Prompt:
Leave out the pictures, and retype only the lines from the beginning of the material through the line that contains "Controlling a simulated", including both.
Source data start
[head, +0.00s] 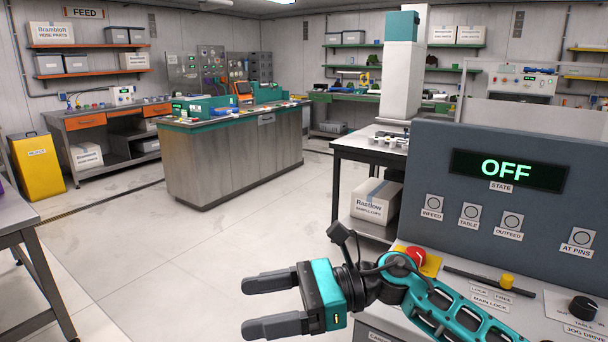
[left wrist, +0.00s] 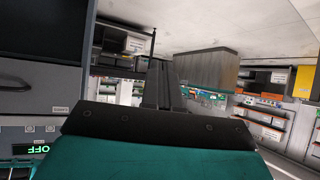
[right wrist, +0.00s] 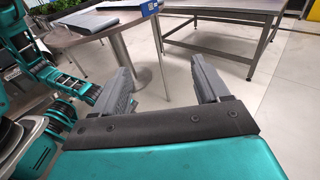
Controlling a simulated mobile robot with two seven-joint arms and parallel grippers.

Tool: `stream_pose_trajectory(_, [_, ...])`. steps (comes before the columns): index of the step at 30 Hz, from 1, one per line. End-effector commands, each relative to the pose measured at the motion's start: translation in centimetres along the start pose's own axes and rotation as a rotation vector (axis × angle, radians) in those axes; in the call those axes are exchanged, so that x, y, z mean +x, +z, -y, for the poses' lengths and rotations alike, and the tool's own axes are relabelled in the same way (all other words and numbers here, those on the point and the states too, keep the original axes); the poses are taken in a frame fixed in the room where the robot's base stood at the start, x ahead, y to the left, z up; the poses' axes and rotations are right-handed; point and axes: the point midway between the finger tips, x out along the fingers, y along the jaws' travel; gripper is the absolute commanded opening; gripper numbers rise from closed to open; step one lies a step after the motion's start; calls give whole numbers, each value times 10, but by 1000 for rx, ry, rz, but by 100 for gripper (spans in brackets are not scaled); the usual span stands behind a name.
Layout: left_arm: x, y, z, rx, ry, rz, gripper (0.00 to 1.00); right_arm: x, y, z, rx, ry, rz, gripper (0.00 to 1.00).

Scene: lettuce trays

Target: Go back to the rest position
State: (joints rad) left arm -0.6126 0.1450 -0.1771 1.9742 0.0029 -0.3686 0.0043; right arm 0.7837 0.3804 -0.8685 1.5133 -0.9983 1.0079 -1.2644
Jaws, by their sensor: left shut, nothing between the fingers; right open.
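My right gripper (head: 258,306) is in the lower middle of the head view, with its two grey fingers apart and nothing between them. It points left over open floor, in front of the control panel (head: 430,165). In the right wrist view its open fingers (right wrist: 164,82) frame empty space, with table legs and floor beyond. My left gripper is out of the head view. In the left wrist view its fingers (left wrist: 160,84) are together, with nothing held. Its wrist picture looks rolled over, with the room upside down.
The control panel reads OFF, with a red stop button (head: 412,255) close to my right arm. A grey table edge (head: 30,218) stands at the left. A steel counter (head: 230,160) is farther back. The floor between (head: 150,270) is clear. A round table (right wrist: 95,28) shows in the right wrist view.

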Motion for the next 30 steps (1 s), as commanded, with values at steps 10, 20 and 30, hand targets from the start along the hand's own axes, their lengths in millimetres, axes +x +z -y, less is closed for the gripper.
Source data end
Full response:
[head, +0.00s] 
[left wrist, +0.00s] 
[right wrist, +0.00s] 
Controlling a simulated mobile robot with two seven-joint arms and parallel grippers.

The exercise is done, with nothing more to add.